The trail begins in the Sistine Chapel in 1514 under Pope Leo X, when the tradition of singing Psalm 51 ('Have mercy upon me, O God') to a special musical setting during Holy Week was started. There came to be twelve settings in use by Allegri’s time (including his own, written circa 1638), all founded on an old principle of falso bordone, where the text is chanted to chords in speech rhythm. Despite its basis on these simple chanted chords, Allegri’s original version was written with his choir’s strange and complex system of ornamentation (or abbellimenti) in mind—a system that would come to define much of the Sistine Chapel Choir’s mysticism. Singers would have known instinctively from the ‘in-house’ tradition how to embellish a particular phrase, and this has its roots in singers’ improvising over a plainsong cantus firmus (fixed tune).
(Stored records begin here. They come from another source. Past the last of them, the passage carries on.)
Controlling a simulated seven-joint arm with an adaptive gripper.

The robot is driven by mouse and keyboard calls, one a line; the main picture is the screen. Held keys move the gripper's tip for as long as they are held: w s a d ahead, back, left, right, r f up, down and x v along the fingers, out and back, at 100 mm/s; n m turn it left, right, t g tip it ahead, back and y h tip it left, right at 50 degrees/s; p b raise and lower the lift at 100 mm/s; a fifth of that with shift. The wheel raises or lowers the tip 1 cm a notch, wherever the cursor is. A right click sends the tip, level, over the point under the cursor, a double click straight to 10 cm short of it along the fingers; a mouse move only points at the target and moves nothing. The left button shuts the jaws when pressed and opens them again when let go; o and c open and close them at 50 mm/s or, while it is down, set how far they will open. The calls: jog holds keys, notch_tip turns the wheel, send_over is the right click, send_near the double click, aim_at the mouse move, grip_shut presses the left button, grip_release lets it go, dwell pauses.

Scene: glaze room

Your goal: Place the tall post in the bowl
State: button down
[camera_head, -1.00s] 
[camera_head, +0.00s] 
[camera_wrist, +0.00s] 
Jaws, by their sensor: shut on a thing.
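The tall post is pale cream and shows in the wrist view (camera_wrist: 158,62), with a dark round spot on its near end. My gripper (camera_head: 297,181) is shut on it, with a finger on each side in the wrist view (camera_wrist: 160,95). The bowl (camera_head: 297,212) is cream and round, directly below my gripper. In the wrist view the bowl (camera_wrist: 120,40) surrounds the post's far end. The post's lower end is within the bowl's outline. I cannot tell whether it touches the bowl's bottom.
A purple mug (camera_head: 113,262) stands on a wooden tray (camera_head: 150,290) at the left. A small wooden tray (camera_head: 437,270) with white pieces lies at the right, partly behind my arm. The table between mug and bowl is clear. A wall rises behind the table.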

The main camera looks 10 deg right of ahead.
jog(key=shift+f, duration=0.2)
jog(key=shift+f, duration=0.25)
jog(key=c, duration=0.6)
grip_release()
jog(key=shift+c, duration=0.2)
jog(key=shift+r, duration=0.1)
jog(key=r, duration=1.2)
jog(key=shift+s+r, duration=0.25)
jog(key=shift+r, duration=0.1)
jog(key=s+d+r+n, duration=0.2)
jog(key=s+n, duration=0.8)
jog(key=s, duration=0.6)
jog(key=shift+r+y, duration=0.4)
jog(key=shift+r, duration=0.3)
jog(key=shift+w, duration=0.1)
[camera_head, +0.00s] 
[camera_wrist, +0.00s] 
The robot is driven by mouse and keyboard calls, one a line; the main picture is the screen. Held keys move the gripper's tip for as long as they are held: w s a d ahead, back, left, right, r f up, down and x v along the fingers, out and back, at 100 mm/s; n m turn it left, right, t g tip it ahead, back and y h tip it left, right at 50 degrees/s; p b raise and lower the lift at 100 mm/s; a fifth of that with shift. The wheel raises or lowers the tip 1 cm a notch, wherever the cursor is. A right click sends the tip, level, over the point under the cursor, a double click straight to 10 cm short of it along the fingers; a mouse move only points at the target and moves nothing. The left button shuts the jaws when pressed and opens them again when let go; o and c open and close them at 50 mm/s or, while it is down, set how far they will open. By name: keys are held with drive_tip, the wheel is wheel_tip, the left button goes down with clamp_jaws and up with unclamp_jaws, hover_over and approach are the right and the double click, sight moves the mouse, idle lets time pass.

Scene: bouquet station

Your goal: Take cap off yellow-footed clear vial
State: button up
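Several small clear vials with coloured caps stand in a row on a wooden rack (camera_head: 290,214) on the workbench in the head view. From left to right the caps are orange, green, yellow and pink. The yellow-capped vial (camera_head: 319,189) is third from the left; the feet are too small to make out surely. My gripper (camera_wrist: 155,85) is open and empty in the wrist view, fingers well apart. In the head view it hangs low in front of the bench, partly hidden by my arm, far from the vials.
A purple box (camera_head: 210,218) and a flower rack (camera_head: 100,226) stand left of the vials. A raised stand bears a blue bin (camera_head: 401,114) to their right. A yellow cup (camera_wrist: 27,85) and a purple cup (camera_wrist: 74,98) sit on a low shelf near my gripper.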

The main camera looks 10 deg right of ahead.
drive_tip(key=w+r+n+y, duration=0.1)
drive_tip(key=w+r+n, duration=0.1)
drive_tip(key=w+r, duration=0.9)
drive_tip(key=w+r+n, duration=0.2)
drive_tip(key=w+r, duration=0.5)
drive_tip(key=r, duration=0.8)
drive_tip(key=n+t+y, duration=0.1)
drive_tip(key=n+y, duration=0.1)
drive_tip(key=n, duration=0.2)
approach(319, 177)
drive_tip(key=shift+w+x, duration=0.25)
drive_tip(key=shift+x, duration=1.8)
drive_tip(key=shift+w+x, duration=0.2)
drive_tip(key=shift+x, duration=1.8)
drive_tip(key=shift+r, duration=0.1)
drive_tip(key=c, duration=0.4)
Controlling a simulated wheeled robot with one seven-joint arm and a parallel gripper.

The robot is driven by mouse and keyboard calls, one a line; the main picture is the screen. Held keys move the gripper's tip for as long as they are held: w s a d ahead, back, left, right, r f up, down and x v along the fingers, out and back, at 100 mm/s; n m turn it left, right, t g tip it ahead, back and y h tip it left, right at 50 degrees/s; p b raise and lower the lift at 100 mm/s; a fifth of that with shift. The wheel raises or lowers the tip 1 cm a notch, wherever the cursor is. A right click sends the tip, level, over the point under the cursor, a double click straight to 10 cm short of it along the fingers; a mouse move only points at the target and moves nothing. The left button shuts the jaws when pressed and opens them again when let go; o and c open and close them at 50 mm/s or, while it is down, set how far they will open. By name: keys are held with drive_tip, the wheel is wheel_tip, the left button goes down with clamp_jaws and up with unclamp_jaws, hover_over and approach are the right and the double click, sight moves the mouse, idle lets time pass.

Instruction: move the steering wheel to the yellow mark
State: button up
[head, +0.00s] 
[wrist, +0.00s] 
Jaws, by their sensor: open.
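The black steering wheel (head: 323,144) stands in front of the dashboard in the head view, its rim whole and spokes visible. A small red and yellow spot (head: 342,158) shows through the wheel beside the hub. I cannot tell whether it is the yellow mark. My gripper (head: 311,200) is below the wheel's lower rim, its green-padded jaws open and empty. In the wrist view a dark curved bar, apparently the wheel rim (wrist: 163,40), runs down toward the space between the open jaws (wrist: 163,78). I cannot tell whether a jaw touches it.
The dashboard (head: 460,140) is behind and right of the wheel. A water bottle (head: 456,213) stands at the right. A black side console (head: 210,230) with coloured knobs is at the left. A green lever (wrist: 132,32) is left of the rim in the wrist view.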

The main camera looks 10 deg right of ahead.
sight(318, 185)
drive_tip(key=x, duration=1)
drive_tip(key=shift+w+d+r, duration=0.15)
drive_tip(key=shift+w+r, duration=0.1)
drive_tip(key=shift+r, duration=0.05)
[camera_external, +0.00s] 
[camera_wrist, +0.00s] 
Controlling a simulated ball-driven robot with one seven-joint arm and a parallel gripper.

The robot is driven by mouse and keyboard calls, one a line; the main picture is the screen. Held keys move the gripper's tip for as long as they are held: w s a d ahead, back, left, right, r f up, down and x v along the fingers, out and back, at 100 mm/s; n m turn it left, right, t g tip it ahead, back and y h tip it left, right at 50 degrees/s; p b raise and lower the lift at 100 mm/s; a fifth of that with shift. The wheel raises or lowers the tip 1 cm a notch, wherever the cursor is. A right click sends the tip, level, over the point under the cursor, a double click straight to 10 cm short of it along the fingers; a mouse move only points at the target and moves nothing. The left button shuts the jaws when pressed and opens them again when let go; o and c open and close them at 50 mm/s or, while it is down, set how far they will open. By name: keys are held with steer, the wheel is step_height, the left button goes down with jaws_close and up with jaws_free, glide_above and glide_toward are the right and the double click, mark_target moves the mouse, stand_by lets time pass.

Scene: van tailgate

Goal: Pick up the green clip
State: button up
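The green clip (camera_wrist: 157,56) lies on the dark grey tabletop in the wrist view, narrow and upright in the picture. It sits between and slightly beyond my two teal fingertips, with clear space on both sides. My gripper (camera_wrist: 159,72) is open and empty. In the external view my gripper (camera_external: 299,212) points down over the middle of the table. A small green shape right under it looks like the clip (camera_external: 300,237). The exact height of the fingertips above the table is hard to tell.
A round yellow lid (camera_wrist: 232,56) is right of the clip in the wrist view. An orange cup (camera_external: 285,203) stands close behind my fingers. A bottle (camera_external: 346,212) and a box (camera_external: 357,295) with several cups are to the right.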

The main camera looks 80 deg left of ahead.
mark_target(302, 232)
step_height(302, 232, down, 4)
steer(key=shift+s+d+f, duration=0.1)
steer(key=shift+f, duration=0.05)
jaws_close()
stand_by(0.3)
Fast-forward 150 years and the abbellimenti practices had changed: thus the music of the Miserere was already rather detached from its original form. Then, in 1770, the story goes that the 14-year-old Wolfgang Amadeus Mozart heard the Sistine Chapel Choir singing the Miserere twice during Holy Week, and made his own transcription by ear. Due to the repetitive nature of the falso bordone structure, alternating between chorus and solo verses with plainsong verses in between, the feat was by no means extraordinary. The Pope gave him a knighthood anyway. Threats of excommunication from the Catholic Church for disseminating copies at this time are almost certainly complete myth, though it is true that the Vatican closely guarded the work. It only handed out a few copies to important figures like Emperor Leopold I. Even then they did so without the secret abbellimenti written in; Leopold complained that his score bore little resemblance to what he remembered hearing.
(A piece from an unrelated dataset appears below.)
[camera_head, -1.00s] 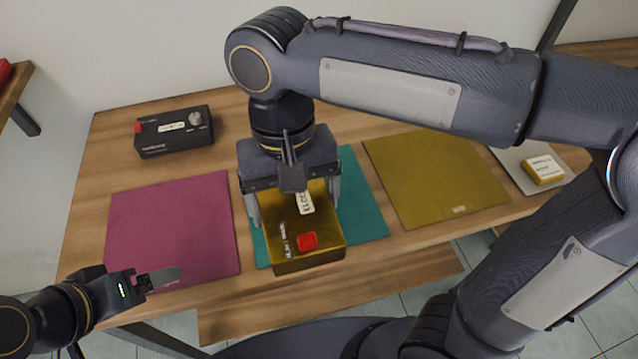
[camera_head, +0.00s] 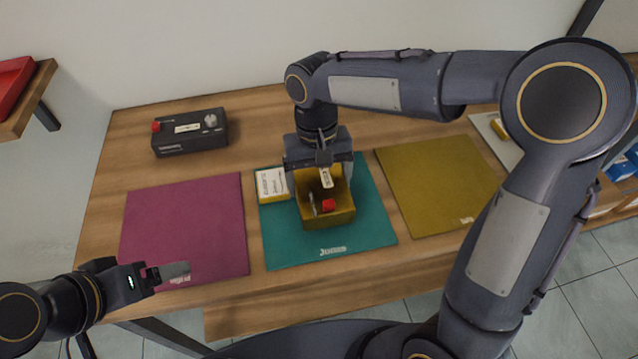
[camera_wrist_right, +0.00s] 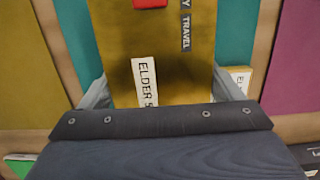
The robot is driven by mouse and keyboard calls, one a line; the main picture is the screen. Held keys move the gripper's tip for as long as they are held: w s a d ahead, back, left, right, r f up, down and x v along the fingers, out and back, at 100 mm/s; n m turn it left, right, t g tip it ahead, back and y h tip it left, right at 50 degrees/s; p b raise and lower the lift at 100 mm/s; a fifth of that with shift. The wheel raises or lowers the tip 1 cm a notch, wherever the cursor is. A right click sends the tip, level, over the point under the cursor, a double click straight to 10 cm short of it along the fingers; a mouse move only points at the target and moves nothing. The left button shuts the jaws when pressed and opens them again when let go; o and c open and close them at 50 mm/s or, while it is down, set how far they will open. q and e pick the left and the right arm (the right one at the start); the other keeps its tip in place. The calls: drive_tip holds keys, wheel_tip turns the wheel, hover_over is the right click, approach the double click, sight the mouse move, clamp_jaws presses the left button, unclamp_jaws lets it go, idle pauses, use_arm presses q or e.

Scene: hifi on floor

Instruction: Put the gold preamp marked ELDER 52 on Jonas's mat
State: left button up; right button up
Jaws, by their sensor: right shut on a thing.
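The gold preamp (camera_head: 333,218) has a red knob and a white label; the right wrist view shows the gold preamp (camera_wrist_right: 120,35) with the label reading ELDER 5, the rest cut off. My right gripper (camera_head: 319,178) is shut on its rear part, one finger on each side. The preamp is over the middle of the teal mat (camera_head: 285,245), whose front label appears to read Jonas. I cannot tell whether it touches the mat. My left gripper (camera_head: 170,273) is at the magenta mat's front edge, and its jaw opening is unclear.
A small white and yellow box (camera_head: 271,185) is at the teal mat's back left corner, close to the preamp. The magenta mat (camera_head: 185,225) and olive mat (camera_head: 435,180) are bare. A black device (camera_head: 190,133) stands at the back left.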

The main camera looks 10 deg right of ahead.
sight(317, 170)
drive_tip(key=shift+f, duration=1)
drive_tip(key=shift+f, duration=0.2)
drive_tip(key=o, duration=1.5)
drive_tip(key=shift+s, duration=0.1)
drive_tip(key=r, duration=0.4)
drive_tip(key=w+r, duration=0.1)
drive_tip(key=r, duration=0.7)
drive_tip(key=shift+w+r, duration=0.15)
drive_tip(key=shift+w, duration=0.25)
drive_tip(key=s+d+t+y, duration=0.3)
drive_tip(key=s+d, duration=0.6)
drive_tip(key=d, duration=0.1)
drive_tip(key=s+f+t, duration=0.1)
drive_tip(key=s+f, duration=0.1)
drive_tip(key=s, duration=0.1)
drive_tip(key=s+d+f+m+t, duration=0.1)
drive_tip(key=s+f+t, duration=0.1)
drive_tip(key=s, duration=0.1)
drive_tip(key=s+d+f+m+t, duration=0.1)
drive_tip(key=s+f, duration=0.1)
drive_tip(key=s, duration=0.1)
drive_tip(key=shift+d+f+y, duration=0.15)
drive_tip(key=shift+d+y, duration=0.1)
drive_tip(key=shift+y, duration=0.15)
Charles Burney published an edition in 1771 soon after meeting Mozart, and it is possible that it was based on a copy Mozart might have given to him. Burney’s is different to other versions from the time, and is notable in its complete lack of any ornamentation. Even the iconic treble top Cs aren’t to be found here—or, indeed, anywhere else at this point.

In 1831 Mendelssohn made his own transcription from the Vatican, which, intriguingly, he wrote a fourth higher than had been previously notated, giving rise to some top Cs in the solo verse treble part. Perhaps this was because the Sistine Chapel worked at a higher pitch than elsewhere. Later, in 1880 the editors of the first edition of Grove’s Dictionary of Music and Musicians accidentally inserted a section of Mendelssohn’s higher transposition into the solo verse. This has been reproduced in later performing editions, solidifying into practice the bizarre solo verses surviving to this day, resulting in the lone top C and a striking (but inadvertent!) change of mode. A flats are abruptly introduced and each verse ends with a Phrygian cadence into a ‘Tierce de Picardie’ on G—completely out of keeping with the rest of the setting. This is what The Choir of St John’s sings, along with the final chorus verse which probably does survive fairly intact from Allegri’s original. Editions in this format, including George Guest’s, are sung by cathedral and collegiate choirs across the country with no attempt or claim at authenticity, but without apology, representing a history of changing practices.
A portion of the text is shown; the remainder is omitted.